Practical Applications of OCR Technology in 58 Information Security Scenarios: Layout Analysis

The article introduces OCR (Optical Character Recognition) technology applied in 58’s information‑security environment, emphasizing the critical role of layout analysis in improving text detection, recognition, and structured information extraction for various certificates and tickets such as identity cards, driving licenses, and property deeds.

Background : 58’s business spans many scenarios that require recognition of documents and images. By leveraging OCR, the company can automate identity verification, qualification checks, and form‑filling, reducing labor costs and enhancing user experience. The information‑security team has already built OCR capabilities for over ten document types.

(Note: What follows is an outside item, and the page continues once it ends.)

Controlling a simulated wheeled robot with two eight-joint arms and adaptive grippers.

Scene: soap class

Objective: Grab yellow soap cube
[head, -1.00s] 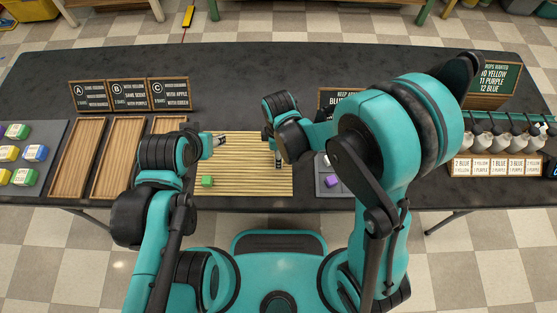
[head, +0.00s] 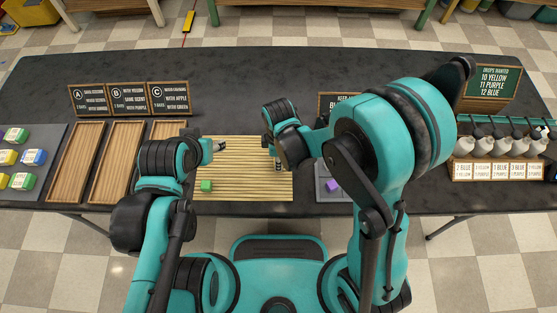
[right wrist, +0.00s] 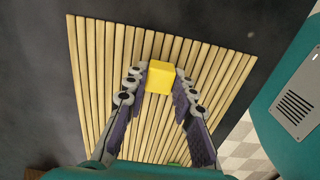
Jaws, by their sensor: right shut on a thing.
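The yellow soap cube (right wrist: 160,77) is between the fingertips of my right gripper (right wrist: 160,85) in the right wrist view. The fingers touch it on both sides, shut on it. The slatted wooden mat (right wrist: 95,65) lies below; whether the cube touches it I cannot tell. In the head view my right gripper (head: 278,164) points down over the right part of the mat (head: 250,187), and I cannot make out the cube there. My left gripper (head: 220,146) is above the mat's upper left; its fingers are too small to judge.
A green cube (head: 206,185) sits on the mat's lower left. A purple cube (head: 332,186) is on a grey tray right of the mat. Wooden trays (head: 82,160) and a board of coloured soaps (head: 38,187) are at left.

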OCR and Layout Analysis : General OCR extracts text lines without structural information. Layout analysis adds automatic detection of image, text, and table regions, enabling precise field extraction and higher recognition accuracy.

Layout‑Analysis Practices :

Rule‑Based Layout Analysis : Uses generic text detection and line recognition results, then applies handcrafted rules (e.g., field length, numeric patterns, positional relationships) to extract key information. Advantages include short development cycles (e.g., 2‑day incubation for travel‑card recognition). Limitations involve dependence on generic OCR accuracy and complex rule logic for noisy or repetitive content.

Template‑Matching Layout Analysis : Aligns a test image with a pre‑annotated template to locate target fields. Suitable for fixed‑format documents (ID cards, driving licenses). The workflow includes template selection, annotation of field positions, feature‑point extraction (SIFT/SURF), matching, perspective transformation, text‑line detection (DBNET, PANNET), recognition (CRNN), and post‑processing. It offers rapid development but suffers from poor robustness to distortion and high computational cost.

Object‑Detection‑Based Layout Analysis : Detects baseline regions of each field using detectors such as SSD, YOLO, or RetinaNet, then computes image rotation, defines candidate regions, refines them via gray‑projection or regression, and finally performs text recognition and correction. This method achieves high recall and accuracy but requires multiple models, longer training time, and can be sensitive to slight tilts.

Image‑Segmentation‑Based Layout Analysis : Employs a segmentation network (enhanced PANNET with a multi‑class branch) to predict pixel‑level field masks, directly yielding target regions. After affine correction, text lines are recognized and corrected. This approach delivers the highest precision, simplifies the pipeline, and handles tilted images well, though field adjacency may cause occasional mask merging.

Experimental results on various document sets (travel cards, driving licenses, temporary vehicle plates, etc.) show that the segmentation‑based method consistently achieves the best recall (≈98‑99%) and accuracy (≈99‑100%) with moderate processing time (≈200 ms) and a development cycle of about two weeks.

Comparison Table (recall, accuracy, processing time, development weeks) highlights that rule‑based methods are fastest to implement but least accurate, while segmentation offers the best trade‑off between precision and effort.

Conclusion and Outlook : The paper summarizes the evolution of layout‑analysis techniques within 58’s OCR pipeline, noting that rule‑based methods are ideal for rapid prototyping, template matching for strictly fixed formats, object detection for moderate flexibility, and segmentation for the highest accuracy. Future work includes joint training of detection and segmentation to mitigate field‑clipping and over‑segmentation, and exploring graph‑network approaches for more complex layout tasks.

References :

Wenhai Wang, “Efficient and Accurate Arbitrary‑Shaped Text Detection with Pixel Aggregation Network”, arXiv:1908.05900.

Minghui Liao, “Real‑time Scene Text Detection with Differentiable Binarization”, arXiv:1911.08947.

Zbigniew Wojna, “Attention‑based Extraction of Structured Information from Street View Imagery”, arXiv:1704.03549.

Baoguang Shi, “An End‑to‑End Trainable Neural Network for Image‑based Sequence Recognition and Its Application to Scene Text Recognition”, arXiv:1507.05717.